Outro projeto que deve expor vulnerabilidades pelo Brasil é a criação de um painel nacional de indicadores em direitos humanos e de políticas públicas de direitos humanos baseadas em evidências, que deve se concretizar com o apoio de especialistas do Instituto de Pesquisa Econômica Aplicada (Ipea).

A reflexão que faz o diretor de Litigância e Incidência Conectas Direitos Humanos, Gabriel Sampaio, é de que o país necessita, antes de tudo, de uma reversão do cenário de declínio em diversas áreas. “Para um país com um racismo arraigado, com desigualdades estruturais, toda vez em que não há avanço nos direitos humanos, por sua consolidação, temos sempre um agravamento muito cruel dessas desigualdades. Portanto, um ciclo de quatro anos de retrocessos não é facilmente suplantado”, argumenta.

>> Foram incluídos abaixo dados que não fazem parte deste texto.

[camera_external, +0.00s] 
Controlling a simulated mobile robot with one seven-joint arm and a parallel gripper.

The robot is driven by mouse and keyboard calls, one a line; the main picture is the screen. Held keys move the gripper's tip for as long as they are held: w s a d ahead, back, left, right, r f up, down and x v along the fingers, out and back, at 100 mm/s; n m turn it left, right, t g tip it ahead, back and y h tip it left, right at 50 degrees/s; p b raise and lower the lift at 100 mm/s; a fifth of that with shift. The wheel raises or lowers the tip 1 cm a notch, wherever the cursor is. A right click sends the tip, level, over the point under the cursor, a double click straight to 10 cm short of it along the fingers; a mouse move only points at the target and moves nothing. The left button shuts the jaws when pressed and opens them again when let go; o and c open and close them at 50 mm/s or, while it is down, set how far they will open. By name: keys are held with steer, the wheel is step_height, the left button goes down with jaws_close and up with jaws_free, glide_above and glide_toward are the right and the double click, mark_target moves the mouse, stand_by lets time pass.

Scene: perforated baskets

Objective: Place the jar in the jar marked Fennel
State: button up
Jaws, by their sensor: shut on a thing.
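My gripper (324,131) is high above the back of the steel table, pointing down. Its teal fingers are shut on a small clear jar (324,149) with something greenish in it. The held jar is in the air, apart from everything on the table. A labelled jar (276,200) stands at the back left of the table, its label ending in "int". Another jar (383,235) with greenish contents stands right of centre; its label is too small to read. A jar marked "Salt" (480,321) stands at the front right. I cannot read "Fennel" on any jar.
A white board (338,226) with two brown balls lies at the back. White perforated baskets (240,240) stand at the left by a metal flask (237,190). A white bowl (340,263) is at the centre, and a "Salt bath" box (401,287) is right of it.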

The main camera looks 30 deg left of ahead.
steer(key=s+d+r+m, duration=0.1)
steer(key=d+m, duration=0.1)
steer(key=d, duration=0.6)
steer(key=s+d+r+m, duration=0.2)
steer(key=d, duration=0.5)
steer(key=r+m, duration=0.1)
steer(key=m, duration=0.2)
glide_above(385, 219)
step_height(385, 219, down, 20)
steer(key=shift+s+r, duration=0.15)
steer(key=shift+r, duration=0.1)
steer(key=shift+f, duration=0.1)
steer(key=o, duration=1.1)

“Passos importantes foram tomados em relação a casos de profunda relevância, como é o caso do controle de armas, do enfrentamento ao trabalho análogo à escravidão”, exemplifica.

Sobre a relação com o Congresso Nacional, capaz de travar ou destravar matérias de interesse do governo federal, a economista e doutora em Políticas Sociais Nathalie Beghin ressalta que “a tensão é permanente”, mas confia no poder de articulação dos ministros de Lula. “Vai ser um debate tenso, mas os profissionais nomeados para as pastas, como os ministros Silvio Almeida, Anielle Franco e Cida Gonçalves, são pessoas comprometidas com suas agendas, mas penso que abertas ao diálogo”, pontua ela, que também é membro do Instituto de Estudos Socioeconômicos (Inesc).

Comunidade LGBTQIA+

Um dos nomes de destaque do ministério, em termos de diversidade e, portanto, representatividade, é a travesti Symmy Larrat, que assumiu a secretaria que faz a defesa da população LGBTQIA+. Symmy preside a Associação Brasileira de Gays, Lésbicas, Bissexuais, Travestis, Transexuais e Intersexos (ABGLT).

Após um período de escanteamento por parte do governo federal, a comunidade de pessoas transgênero viu novidades ainda em janeiro: o lançamento da campanha “Construir para Reconstruir”, em alusão ao Mês da Visibilidade Trans. A campanha consistiu na veiculação de publicações digitais e matérias especiais, por meio das redes sociais do órgão.

No Brasil, o conjunto de agressões que sistematicamente vitimam a população trans faz com que a expectativa de vida de uma pessoa pertencente a esse grupo seja de 35 anos. Por isso, uma das mensagens difundidas durante a campanha foi “A minha existência não fere você, mas o seu preconceito me impede de viver”.

Em 2 de fevereiro, o ministro Silvio Almeida disse que conceber o Conselho Nacional LGBTQIA+ é “uma das maiores necessidades na construção de políticas públicas” para dar conta das demandas desse grupo populacional. A fala surge no contexto do resgate da participação social.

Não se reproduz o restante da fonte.